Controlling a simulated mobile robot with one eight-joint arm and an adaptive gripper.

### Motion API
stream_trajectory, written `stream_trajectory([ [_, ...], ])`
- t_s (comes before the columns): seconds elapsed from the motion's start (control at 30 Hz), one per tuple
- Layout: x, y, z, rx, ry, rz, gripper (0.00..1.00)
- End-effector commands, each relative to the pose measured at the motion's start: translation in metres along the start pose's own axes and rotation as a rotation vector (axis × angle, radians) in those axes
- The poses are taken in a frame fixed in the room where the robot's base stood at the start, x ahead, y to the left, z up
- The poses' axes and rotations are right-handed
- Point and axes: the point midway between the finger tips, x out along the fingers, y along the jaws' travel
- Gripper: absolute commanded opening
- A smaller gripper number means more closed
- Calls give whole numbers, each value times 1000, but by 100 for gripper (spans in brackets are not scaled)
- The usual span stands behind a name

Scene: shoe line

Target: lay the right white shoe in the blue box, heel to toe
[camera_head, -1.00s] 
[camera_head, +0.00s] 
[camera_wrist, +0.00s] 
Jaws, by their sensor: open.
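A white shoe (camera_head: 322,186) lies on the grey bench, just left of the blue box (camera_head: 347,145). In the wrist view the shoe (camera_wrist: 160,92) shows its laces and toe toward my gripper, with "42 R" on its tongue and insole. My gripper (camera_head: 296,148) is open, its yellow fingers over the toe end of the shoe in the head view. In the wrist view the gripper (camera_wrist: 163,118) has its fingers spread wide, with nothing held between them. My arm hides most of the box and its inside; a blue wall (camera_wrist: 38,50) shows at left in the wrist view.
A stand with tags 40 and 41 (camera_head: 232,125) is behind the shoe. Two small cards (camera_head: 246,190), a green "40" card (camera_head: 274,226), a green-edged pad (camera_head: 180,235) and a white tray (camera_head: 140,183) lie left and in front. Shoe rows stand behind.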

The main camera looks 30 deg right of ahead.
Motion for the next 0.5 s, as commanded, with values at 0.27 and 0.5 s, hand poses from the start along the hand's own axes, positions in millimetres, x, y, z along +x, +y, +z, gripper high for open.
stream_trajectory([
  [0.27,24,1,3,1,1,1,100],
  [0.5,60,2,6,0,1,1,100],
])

> _TO DO_
Type out the whole listing above again, exactly as it stands.

> _SOLUTION TO THIS EXERCISE_
Controlling a simulated mobile robot with one eight-joint arm and an adaptive gripper.

### Motion API
stream_trajectory, written `stream_trajectory([ [_, ...], ])`
- t_s (comes before the columns): seconds elapsed from the motion's start (control at 30 Hz), one per tuple
- Layout: x, y, z, rx, ry, rz, gripper (0.00..1.00)
- End-effector commands, each relative to the pose measured at the motion's start: translation in metres along the start pose's own axes and rotation as a rotation vector (axis × angle, radians) in those axes
- The poses are taken in a frame fixed in the room where the robot's base stood at the start, x ahead, y to the left, z up
- The poses' axes and rotations are right-handed
- Point and axes: the point midway between the finger tips, x out along the fingers, y along the jaws' travel
- Gripper: absolute commanded opening
- A smaller gripper number means more closed
- Calls give whole numbers, each value times 1000, but by 100 for gripper (spans in brackets are not scaled)
- The usual span stands behind a name

Scene: shoe line

Target: lay the right white shoe in the blue box, heel to toe
[camera_head, -1.00s] 
[camera_head, +0.00s] 
[camera_wrist, +0.00s] 
Jaws, by their sensor: open.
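A white shoe (camera_head: 322,186) lies on the grey bench, just left of the blue box (camera_head: 347,145). In the wrist view the shoe (camera_wrist: 160,92) shows its laces and toe toward my gripper, with "42 R" on its tongue and insole. My gripper (camera_head: 296,148) is open, its yellow fingers over the toe end of the shoe in the head view. In the wrist view the gripper (camera_wrist: 163,118) has its fingers spread wide, with nothing held between them. My arm hides most of the box and its inside; a blue wall (camera_wrist: 38,50) shows at left in the wrist view.
A stand with tags 40 and 41 (camera_head: 232,125) is behind the shoe. Two small cards (camera_head: 246,190), a green "40" card (camera_head: 274,226), a green-edged pad (camera_head: 180,235) and a white tray (camera_head: 140,183) lie left and in front. Shoe rows stand behind.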

The main camera looks 30 deg right of ahead.
Motion for the next 0.5 s, as commanded, with values at 0.27 and 0.5 s, hand poses from the start along the hand's own axes, positions in millimetres, x, y, z along +x, +y, +z, gripper high for open.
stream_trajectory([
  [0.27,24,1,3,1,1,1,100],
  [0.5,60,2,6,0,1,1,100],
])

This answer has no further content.